EXERCISE BRIEF - Each line in the material below, starting at the one with "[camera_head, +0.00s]" and ending at the one with "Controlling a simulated", is to be reproduced exactly; no picture is to be copied.
[begin DATA PROVIDED]
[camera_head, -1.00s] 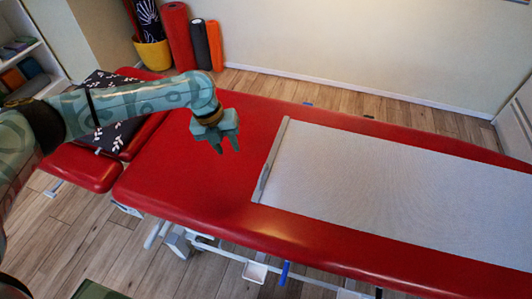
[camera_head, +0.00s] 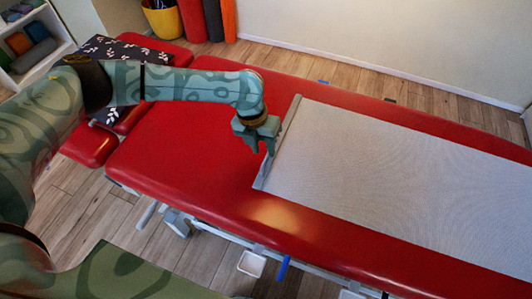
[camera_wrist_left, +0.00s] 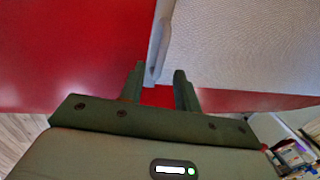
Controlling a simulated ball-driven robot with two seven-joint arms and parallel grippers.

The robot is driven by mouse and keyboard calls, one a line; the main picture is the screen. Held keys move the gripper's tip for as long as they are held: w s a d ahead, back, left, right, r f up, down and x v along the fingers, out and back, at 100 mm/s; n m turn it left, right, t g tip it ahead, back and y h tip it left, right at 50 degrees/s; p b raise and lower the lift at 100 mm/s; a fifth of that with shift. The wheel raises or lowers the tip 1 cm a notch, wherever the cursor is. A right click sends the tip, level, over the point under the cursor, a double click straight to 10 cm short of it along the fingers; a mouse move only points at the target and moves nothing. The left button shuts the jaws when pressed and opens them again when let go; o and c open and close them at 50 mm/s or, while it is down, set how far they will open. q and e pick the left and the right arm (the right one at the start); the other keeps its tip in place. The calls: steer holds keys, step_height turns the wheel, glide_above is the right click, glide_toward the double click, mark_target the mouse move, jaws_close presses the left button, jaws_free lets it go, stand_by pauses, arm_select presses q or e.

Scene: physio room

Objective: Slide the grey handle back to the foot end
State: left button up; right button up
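The grey handle (camera_head: 271,172) is a slim bar along the left edge of a pale grey sheet (camera_head: 390,170) on the red treatment table (camera_head: 185,145). My left gripper (camera_head: 262,151) is just left of the bar's middle and hides part of it. In the left wrist view, my left gripper (camera_wrist_left: 159,74) is open. The grey handle (camera_wrist_left: 158,42) shows ahead of the fingers, its near end in line with the gap between them. I cannot tell whether they touch it. My right gripper is not in view.
A black patterned pillow (camera_head: 108,50) lies at the table's left end. A yellow bucket (camera_head: 163,22) and rolled mats (camera_head: 213,20) stand by the wall. A blue lever (camera_head: 283,268) hangs below the table's near edge. The red surface left of the bar is clear.

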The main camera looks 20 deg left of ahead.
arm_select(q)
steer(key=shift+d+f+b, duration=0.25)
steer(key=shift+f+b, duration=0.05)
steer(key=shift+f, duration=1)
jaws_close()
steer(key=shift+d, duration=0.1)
[end DATA PROVIDED]
CORRECT RESULT -
[camera_head, +0.00s] 
[camera_wrist_left, +0.00s] 
Controlling a simulated ball-driven robot with two seven-joint arms and parallel grippers.

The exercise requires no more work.